Hannah Takes The Stairs is released in the UK by ICA Projects. The film is presented on a single-layer disc and – at least on the advance copy that was supplied for review – is in NTSC format. The disc is not region encoded.
The film is presented in 1.78:1 anamorphic and is progressively encoded. At 83 minutes, not a particularly long film and with no other extra features on the disc, space issues are not a problem and the transfer of the digitally shot film consequently looks near perfect. It’s a little bit blurry in movement, but not interlaced – perhaps a consequence indeed of the digital photography. I don’t know if the film will be converted to PAL for UK retail release, but if so the blurring could become an issue. In NTSC, this looks just fine - detail is good and colouration is accurate and this is an excellent representation of the film.
The audio track is Dolby Digital 2.0 and it’s also fine. It’s not always fully audible, but that’s the mumbling of mumblecore for you, attempting to catch the natural rhythms and inflections of normal conversation rather than enunciated dialogue. For the most part, it’s clear and accurate.
There are no subtitles and no hard of hearing options.

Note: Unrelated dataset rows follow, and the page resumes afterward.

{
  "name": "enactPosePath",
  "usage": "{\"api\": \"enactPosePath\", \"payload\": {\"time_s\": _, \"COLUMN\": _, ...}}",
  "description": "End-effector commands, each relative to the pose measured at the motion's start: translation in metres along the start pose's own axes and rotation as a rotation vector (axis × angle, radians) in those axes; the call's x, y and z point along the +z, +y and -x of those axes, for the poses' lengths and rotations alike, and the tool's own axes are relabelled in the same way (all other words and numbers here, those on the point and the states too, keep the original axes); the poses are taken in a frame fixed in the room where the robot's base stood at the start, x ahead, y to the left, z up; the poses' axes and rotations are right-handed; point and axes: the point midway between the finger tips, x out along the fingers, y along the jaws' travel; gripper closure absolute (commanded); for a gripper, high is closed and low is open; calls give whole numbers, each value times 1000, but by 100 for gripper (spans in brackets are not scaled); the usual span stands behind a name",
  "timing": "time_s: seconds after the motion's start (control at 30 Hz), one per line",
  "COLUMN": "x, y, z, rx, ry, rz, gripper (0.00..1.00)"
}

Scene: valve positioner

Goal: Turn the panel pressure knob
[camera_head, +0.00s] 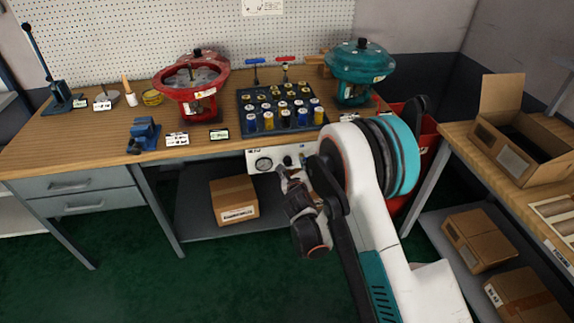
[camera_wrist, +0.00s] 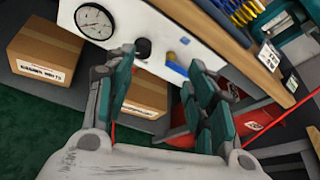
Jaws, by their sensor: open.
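The white panel (camera_head: 251,161) hangs under the front edge of the workbench. In the wrist view the panel (camera_wrist: 120,12) is tilted and carries a round gauge (camera_wrist: 95,22) and, to its right, a black pressure knob (camera_wrist: 143,46). In the head view the gauge (camera_head: 263,164) and the knob (camera_head: 287,160) are small. My gripper (camera_wrist: 160,62) is open in front of the panel. The knob shows between the fingertips, nearer the left finger, with no clear contact. In the head view my gripper (camera_head: 285,174) is just below the knob, and my arm hides the panel's right side.
A small blue part (camera_wrist: 177,68) sits right of the knob, near the right finger. The bench (camera_head: 100,140) overhangs the panel. A cardboard box (camera_head: 235,200) stands on the lower shelf, and a red bin (camera_head: 425,135) is at right. The green floor at front is clear.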

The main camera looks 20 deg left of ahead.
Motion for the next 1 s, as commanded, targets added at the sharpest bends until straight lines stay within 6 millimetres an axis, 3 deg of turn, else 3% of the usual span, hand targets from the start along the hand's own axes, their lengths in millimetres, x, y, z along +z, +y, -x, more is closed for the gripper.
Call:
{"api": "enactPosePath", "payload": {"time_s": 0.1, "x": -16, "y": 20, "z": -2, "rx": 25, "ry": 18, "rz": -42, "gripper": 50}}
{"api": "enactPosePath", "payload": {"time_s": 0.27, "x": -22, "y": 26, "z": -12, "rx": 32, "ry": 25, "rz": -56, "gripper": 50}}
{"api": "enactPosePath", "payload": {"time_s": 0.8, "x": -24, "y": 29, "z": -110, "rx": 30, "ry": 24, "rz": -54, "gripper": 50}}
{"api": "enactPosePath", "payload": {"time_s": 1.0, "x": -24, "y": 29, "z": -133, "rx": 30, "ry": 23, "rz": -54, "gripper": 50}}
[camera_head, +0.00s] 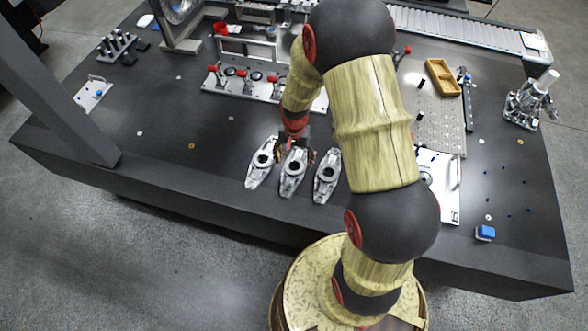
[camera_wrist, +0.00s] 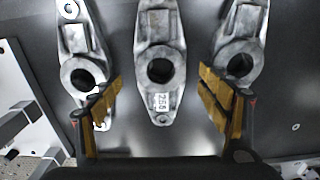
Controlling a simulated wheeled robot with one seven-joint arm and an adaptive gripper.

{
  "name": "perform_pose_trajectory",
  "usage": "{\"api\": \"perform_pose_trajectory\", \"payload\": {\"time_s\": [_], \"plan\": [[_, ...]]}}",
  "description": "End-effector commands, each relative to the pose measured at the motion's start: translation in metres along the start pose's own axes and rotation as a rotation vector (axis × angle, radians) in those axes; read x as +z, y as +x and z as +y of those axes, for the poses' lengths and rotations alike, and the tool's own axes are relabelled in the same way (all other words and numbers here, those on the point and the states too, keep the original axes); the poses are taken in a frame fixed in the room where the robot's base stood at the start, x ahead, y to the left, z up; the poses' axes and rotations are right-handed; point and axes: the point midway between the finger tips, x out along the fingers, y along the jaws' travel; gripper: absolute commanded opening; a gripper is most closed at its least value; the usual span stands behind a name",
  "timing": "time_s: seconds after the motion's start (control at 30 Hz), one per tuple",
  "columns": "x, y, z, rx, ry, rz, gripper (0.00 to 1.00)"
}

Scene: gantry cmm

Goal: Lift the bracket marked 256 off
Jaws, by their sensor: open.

There are no extra features.
There are certainly merits in the way that the mumblecore approach to filmmaking perfectly matches the youthful, easygoing attitudes of its characters living in the here-and-now, but there comes a time when they have to grow up, and with Hannah Takes The Stairs Joe Swanberg doesn’t seem to be ready to take that step and envisage a more realistic trajectory for the future. The UK release of the film by ICA Projects is as basic as they come, but the transfer is excellent.